Its Claudia who goes to libraries, reads the folklore, tries to learn as much as she can and pushes Lestat for answers about who made him and where the others are. Claudia says Vampire Pride and Louis says hmmm Vampire Tolerance.
And Louis...truly does not care about vampire history,law, culture. He's never even thought to ask. There are vampire laws?...ok...Lestat never cared about them and he's not going to either, lol. He's broken a few and he will continue to do so. Oh you have a coven? he's not gonna join it, he's gonna do his own thing. but good for you good for you.
the 500+ year old Coven Leader, he's gonna call Louis, Maitre, actually.
He has fire powers? thats kinda cool. he'll learn that but only cause it lets him vent his feelings about Lestat.
Lestat and Armand say the name of the vampire queen in front of him and Lestat straight up says, "Louis has no idea who that is" and do you think Louis cares, outside of the fact that for some reason it means he can't kill Lestat?
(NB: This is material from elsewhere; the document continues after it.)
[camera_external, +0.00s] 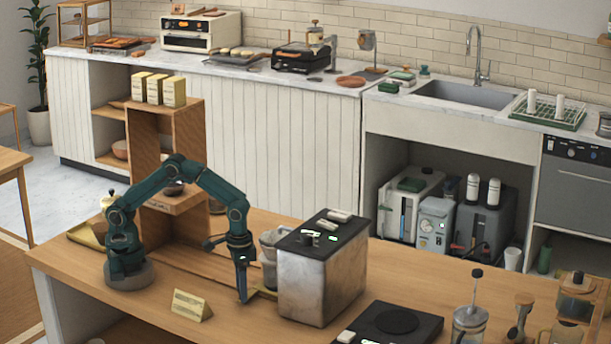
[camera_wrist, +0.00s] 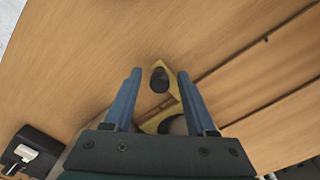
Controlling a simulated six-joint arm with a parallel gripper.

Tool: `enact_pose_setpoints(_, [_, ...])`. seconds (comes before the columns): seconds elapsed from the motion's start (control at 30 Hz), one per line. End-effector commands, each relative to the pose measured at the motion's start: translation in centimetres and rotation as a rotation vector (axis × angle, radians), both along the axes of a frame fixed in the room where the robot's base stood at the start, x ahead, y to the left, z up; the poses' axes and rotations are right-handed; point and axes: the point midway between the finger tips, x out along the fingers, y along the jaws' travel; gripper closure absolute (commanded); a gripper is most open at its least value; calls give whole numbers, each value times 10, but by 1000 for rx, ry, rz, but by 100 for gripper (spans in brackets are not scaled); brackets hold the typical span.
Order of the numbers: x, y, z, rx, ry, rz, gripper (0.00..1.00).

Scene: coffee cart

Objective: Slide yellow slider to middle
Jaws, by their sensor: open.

No! Do you think in the 77 years he's been with Armand he ever took 5 minutes to ask a follow up question? No!
Do you think he will care about Akasha in season 3? Doubt it! Outside of her obsession with Lestat, who is the only person left on the planet he seems to be able to filter Caring About This Shit through
He blatantly breaks the 3rd law and publishes a book about being a vampire and when the other vampires get pissed not only does he not apologise he literally sends them his location and says 'you wanna fight? lmao don't miss'
I love him. Daniel Molloy is gonna need to bring his A game because Louis will not be solving a single mystery next season, nor would it even occur to him to try.